Unity sta già tornando sui suoi passi

Vacillano i folli balzelli che Unity vorrebbe imporre agli sviluppatori

di Davide Tognon

La decisione di Unity, monetizzare sulle installazioni dei videogame che fanno uso del motore grafico della casa, ci ha lasciato perplessi per una valanga di buone ragioni. A quanto pare, la compagnia informatica americana si sta rendendo conto con colpevole ritardo di quanto assurde siano le sue pretese e a poche ore dall'annuncio ufficiale sta già correggendo il tiro. Un portavoce della compagnia ha accennato ad Axios alcuni cambiamenti rispetto al piano originale.

In primis, il nodo delle installazioni multiple. La nuova tariffa, per come era stata concepita, prevedeva che lo sviluppatore dovesse pagare una quota per ogni installazione del gioco. Specifichiamo, per ogni singola installazione: quindi, se un solo utente avesse installato/disinstallato un videogame 100 volte, Unity avrebbe preteso 100 quote. Questo punto è stato riveduto: adesso verrà monetizzata solo la prima installazione. Tuttavia, ogni installazione su un dispositivo diverso verrà conteggiata, anche se fatta sempre dallo stesso utente.

Un'altra questione delicata è quella di demo, versioni beta, early access ecc... Sembra assurdo, ma Unity era intenzionata a monetizzare su tutte le versioni del gioco, anche quelle gratuite dimostrative. A quanto pare, anche su questo punto c'è stato un dietrofront e il pericolo che venga preteso un balzello per le demo dovrebbe essere scongiurato. Resta da capire cosa succederà per le versioni alpha, beta e affini...

Passiamo ai servizi in abbonamento, perché se fino ad ora il discorso è stato assurdo, qui ci spingiamo oltre l'assurdo. C'è chi pubblica il proprio videogame su Game Pass e giustamente si è preoccupato, perché se i 25 milioni e passa di utenti del servizio scaricano tutti il gioco e Unity pretende una quota per ogni download, la situazione diventa nerissima. A quanto pare, però, in questo caso Unity non chiederebbe i soldi allo sviluppatore, ma a chi lo distribuisce: nel caso di Game Pass, parliamo dunque di Microsoft!

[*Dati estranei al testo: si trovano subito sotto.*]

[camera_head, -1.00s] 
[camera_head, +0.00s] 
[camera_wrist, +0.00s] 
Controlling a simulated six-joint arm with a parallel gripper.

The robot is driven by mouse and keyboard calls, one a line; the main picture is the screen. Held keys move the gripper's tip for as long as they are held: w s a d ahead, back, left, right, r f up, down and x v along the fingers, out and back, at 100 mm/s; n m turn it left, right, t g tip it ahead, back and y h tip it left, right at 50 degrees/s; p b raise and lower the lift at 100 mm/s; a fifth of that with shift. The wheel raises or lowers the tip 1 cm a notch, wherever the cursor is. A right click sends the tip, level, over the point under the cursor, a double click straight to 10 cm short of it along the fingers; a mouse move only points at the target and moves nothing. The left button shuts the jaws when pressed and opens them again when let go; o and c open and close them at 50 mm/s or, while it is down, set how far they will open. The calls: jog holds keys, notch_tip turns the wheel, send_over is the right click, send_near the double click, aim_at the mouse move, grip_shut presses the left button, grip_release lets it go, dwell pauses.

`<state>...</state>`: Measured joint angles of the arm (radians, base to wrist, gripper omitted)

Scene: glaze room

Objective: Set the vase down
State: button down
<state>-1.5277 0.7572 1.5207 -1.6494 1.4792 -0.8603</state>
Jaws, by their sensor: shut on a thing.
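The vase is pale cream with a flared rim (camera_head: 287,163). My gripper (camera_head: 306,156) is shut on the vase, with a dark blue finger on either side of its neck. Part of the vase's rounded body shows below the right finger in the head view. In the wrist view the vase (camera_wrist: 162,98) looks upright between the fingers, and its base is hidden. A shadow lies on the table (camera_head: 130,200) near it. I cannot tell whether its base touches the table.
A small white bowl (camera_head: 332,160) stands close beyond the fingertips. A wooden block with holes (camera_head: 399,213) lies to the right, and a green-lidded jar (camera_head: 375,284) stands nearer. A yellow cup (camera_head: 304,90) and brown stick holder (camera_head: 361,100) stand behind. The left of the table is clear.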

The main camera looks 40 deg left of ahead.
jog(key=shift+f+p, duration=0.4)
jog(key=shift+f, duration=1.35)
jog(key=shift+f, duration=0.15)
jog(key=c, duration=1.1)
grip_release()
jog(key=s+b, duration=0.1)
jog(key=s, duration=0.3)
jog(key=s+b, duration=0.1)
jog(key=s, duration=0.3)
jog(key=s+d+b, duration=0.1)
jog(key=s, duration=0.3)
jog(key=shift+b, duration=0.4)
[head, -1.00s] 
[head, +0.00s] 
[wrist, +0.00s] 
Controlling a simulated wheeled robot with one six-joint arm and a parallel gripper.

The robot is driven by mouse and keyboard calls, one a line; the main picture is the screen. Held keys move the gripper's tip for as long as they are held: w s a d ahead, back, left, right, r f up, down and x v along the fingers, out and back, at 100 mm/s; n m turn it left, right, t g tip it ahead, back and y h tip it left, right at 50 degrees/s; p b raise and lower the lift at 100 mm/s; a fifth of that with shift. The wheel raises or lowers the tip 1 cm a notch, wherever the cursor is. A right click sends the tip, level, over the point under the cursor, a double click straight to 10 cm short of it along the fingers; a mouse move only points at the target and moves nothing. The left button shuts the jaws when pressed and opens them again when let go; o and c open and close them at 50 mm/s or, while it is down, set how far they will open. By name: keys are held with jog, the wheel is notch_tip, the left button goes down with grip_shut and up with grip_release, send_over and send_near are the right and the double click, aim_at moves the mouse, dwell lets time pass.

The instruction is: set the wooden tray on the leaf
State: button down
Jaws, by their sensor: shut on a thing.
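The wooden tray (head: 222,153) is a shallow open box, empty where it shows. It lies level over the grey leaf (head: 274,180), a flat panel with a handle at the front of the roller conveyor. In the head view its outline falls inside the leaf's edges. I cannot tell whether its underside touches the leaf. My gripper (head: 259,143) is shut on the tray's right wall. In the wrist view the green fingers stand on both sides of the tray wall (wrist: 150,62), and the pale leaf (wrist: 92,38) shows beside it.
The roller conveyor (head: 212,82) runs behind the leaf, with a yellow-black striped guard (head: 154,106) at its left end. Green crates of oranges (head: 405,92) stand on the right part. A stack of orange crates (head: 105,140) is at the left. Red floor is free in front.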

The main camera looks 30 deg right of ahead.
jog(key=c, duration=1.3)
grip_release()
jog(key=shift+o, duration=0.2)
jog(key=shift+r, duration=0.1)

Anche con queste correzioni, le pretese di Unity ci sembrano semplicemente surreali, un pesce d'aprile venuto male. Dubitiamo che Unity possa imporre unilateralmente delle condizioni economiche simili a soggetti con i quali ha già in essere degli accordi di licenza preesistenti, o addirittura a soggetti terzi. La compagnia sta ridiscutendo la questione internamente e presumiamo che, volente o nolente, sarà costretta a rivedere questa incomprensibile politica di monetizzazione.